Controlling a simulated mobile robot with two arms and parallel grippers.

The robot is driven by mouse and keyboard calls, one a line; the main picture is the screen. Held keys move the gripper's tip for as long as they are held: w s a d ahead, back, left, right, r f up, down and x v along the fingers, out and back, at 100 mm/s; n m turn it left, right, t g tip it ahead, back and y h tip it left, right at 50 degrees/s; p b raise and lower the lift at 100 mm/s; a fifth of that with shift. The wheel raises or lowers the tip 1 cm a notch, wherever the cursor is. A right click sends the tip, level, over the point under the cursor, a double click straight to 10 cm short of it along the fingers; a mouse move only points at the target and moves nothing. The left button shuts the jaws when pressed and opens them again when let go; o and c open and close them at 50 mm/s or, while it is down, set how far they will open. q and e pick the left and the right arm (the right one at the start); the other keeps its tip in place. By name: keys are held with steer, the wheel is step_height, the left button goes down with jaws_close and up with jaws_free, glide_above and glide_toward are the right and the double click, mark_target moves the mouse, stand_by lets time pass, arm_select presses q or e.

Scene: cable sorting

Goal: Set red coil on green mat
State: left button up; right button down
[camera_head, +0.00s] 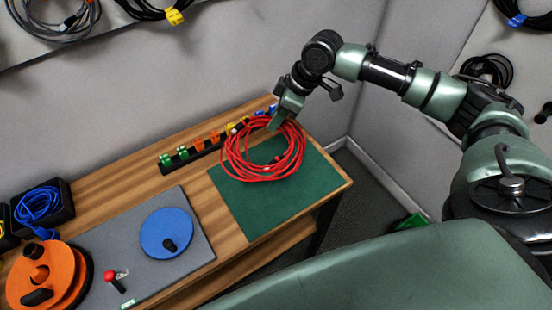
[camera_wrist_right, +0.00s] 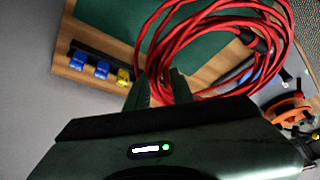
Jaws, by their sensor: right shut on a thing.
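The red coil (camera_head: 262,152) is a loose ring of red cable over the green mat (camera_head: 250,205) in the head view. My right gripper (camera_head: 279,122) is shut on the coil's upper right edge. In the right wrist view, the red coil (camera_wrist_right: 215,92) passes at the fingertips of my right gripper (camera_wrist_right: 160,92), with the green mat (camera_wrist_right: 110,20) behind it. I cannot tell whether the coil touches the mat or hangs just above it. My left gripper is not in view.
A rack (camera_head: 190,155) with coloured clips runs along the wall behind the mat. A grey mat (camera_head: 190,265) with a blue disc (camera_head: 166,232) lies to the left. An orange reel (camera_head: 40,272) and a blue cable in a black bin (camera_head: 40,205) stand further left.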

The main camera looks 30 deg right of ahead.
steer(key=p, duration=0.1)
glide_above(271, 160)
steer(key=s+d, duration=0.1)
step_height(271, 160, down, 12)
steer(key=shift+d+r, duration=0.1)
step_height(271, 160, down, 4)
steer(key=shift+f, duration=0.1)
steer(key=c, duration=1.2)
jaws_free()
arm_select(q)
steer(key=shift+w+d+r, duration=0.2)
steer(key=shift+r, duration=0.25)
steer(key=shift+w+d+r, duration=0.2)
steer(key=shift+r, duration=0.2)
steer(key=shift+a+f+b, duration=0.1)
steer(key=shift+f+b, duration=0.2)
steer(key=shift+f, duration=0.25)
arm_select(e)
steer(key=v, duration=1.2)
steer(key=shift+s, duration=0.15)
--
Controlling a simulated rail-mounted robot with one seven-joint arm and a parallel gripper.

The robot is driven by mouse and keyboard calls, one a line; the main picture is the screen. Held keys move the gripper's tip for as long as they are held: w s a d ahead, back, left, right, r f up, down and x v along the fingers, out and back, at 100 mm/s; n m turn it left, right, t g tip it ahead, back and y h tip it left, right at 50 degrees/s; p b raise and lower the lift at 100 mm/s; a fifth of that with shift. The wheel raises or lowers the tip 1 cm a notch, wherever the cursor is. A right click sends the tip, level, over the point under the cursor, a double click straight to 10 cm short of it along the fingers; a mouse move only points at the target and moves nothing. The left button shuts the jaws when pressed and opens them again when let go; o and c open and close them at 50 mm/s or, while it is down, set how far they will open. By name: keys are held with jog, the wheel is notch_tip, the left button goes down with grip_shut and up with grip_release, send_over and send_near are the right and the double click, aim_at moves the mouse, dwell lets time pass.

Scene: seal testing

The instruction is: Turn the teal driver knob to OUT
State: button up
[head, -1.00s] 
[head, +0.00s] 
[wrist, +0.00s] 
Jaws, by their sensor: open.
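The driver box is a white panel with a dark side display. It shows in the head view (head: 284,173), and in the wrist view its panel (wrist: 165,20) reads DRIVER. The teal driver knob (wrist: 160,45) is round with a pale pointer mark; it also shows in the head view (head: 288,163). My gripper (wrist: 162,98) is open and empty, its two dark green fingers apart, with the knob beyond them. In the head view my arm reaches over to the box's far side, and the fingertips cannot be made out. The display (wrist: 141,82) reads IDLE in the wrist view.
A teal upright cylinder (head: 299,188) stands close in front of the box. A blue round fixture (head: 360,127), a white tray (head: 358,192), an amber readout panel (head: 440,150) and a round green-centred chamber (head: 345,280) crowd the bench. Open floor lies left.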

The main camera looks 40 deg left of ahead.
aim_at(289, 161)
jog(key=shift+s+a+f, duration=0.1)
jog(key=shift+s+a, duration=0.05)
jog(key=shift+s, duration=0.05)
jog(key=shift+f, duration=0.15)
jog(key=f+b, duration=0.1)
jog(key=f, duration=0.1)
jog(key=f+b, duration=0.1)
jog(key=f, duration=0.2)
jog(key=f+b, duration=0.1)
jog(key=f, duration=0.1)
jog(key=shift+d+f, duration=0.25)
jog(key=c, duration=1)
* * *
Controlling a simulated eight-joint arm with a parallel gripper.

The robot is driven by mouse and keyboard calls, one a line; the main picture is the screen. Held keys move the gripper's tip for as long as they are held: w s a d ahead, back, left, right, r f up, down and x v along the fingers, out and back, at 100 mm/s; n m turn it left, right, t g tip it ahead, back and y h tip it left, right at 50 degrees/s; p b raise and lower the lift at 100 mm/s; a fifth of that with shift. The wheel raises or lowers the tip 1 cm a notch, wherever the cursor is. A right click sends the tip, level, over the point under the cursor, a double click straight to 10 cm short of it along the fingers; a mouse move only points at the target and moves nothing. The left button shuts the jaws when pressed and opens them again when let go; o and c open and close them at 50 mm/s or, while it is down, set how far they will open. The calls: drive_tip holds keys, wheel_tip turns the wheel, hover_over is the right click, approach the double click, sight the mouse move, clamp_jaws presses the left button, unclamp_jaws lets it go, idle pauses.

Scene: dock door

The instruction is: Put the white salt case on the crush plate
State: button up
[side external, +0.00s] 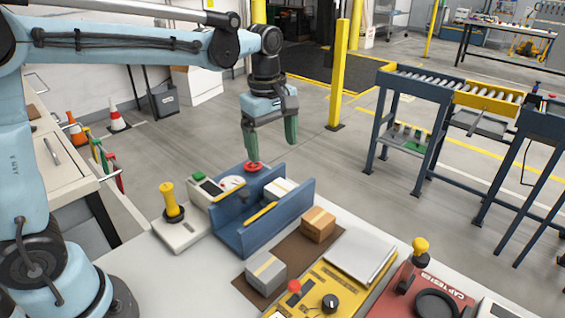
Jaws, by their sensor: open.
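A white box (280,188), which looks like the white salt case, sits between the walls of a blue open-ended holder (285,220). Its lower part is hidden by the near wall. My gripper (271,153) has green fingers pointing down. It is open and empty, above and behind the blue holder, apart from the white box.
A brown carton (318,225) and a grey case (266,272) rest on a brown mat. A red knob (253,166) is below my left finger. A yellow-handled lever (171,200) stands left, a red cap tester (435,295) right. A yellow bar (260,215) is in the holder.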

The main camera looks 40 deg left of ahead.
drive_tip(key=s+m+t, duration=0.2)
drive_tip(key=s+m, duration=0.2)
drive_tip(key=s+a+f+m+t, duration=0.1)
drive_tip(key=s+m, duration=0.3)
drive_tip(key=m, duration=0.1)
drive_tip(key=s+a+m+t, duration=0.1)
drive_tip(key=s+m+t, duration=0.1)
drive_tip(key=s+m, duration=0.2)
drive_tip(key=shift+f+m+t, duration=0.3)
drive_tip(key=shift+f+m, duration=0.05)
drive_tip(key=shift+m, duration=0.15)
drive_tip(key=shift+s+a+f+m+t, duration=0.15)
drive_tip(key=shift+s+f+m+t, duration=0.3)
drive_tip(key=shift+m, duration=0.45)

Aim
Write out word for word the lines above that run from the one with "Controlling a simulated mobile" to the one with "[camera_head, +0.00s]". Include both end lines; exclude the images.

Complete response
Controlling a simulated mobile robot with two arms and parallel grippers.

The robot is driven by mouse and keyboard calls, one a line; the main picture is the screen. Held keys move the gripper's tip for as long as they are held: w s a d ahead, back, left, right, r f up, down and x v along the fingers, out and back, at 100 mm/s; n m turn it left, right, t g tip it ahead, back and y h tip it left, right at 50 degrees/s; p b raise and lower the lift at 100 mm/s; a fifth of that with shift. The wheel raises or lowers the tip 1 cm a notch, wherever the cursor is. A right click sends the tip, level, over the point under the cursor, a double click straight to 10 cm short of it along the fingers; a mouse move only points at the target and moves nothing. The left button shuts the jaws when pressed and opens them again when let go; o and c open and close them at 50 mm/s or, while it is down, set how far they will open. q and e pick the left and the right arm (the right one at the start); the other keeps its tip in place. By name: keys are held with steer, the wheel is step_height, the left button goes down with jaws_close and up with jaws_free, glide_above and glide_toward are the right and the double click, mark_target moves the mouse, stand_by lets time pass, arm_select presses q or e.

Scene: cable sorting

Goal: Set red coil on green mat
State: left button up; right button down
[camera_head, +0.00s] 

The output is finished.